Stated exercise:
Print the listing that follows, character for character.
## begin Given material
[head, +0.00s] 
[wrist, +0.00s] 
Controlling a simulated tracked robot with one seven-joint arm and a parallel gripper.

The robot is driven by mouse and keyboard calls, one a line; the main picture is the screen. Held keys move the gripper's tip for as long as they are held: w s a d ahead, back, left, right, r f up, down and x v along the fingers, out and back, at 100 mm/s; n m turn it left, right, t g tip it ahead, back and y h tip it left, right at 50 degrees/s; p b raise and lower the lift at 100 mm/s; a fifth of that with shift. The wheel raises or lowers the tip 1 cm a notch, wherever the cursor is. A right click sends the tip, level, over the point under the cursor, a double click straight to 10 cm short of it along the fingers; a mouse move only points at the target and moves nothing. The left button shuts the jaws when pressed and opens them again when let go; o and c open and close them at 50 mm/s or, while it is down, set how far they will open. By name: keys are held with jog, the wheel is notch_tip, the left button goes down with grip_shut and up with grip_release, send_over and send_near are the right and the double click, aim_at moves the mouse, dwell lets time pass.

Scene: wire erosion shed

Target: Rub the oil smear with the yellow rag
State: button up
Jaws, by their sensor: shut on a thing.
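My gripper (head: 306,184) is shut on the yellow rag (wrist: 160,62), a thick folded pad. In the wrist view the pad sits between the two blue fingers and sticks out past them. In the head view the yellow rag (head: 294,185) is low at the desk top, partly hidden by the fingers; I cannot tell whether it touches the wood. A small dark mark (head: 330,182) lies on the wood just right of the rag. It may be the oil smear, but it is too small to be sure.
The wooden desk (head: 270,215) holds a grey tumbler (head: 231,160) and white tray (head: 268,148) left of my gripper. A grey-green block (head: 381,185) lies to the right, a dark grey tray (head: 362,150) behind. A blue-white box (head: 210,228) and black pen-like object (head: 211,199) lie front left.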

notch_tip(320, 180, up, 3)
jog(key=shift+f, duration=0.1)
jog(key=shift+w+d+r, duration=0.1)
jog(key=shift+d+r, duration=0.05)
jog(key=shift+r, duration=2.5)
## end Given material
Complete answer:
[head, +0.00s] 
[wrist, +0.00s] 
Controlling a simulated tracked robot with one seven-joint arm and a parallel gripper.

The robot is driven by mouse and keyboard calls, one a line; the main picture is the screen. Held keys move the gripper's tip for as long as they are held: w s a d ahead, back, left, right, r f up, down and x v along the fingers, out and back, at 100 mm/s; n m turn it left, right, t g tip it ahead, back and y h tip it left, right at 50 degrees/s; p b raise and lower the lift at 100 mm/s; a fifth of that with shift. The wheel raises or lowers the tip 1 cm a notch, wherever the cursor is. A right click sends the tip, level, over the point under the cursor, a double click straight to 10 cm short of it along the fingers; a mouse move only points at the target and moves nothing. The left button shuts the jaws when pressed and opens them again when let go; o and c open and close them at 50 mm/s or, while it is down, set how far they will open. By name: keys are held with jog, the wheel is notch_tip, the left button goes down with grip_shut and up with grip_release, send_over and send_near are the right and the double click, aim_at moves the mouse, dwell lets time pass.

Scene: wire erosion shed

Target: Rub the oil smear with the yellow rag
State: button up
Jaws, by their sensor: shut on a thing.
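My gripper (head: 306,184) is shut on the yellow rag (wrist: 160,62), a thick folded pad. In the wrist view the pad sits between the two blue fingers and sticks out past them. In the head view the yellow rag (head: 294,185) is low at the desk top, partly hidden by the fingers; I cannot tell whether it touches the wood. A small dark mark (head: 330,182) lies on the wood just right of the rag. It may be the oil smear, but it is too small to be sure.
The wooden desk (head: 270,215) holds a grey tumbler (head: 231,160) and white tray (head: 268,148) left of my gripper. A grey-green block (head: 381,185) lies to the right, a dark grey tray (head: 362,150) behind. A blue-white box (head: 210,228) and black pen-like object (head: 211,199) lie front left.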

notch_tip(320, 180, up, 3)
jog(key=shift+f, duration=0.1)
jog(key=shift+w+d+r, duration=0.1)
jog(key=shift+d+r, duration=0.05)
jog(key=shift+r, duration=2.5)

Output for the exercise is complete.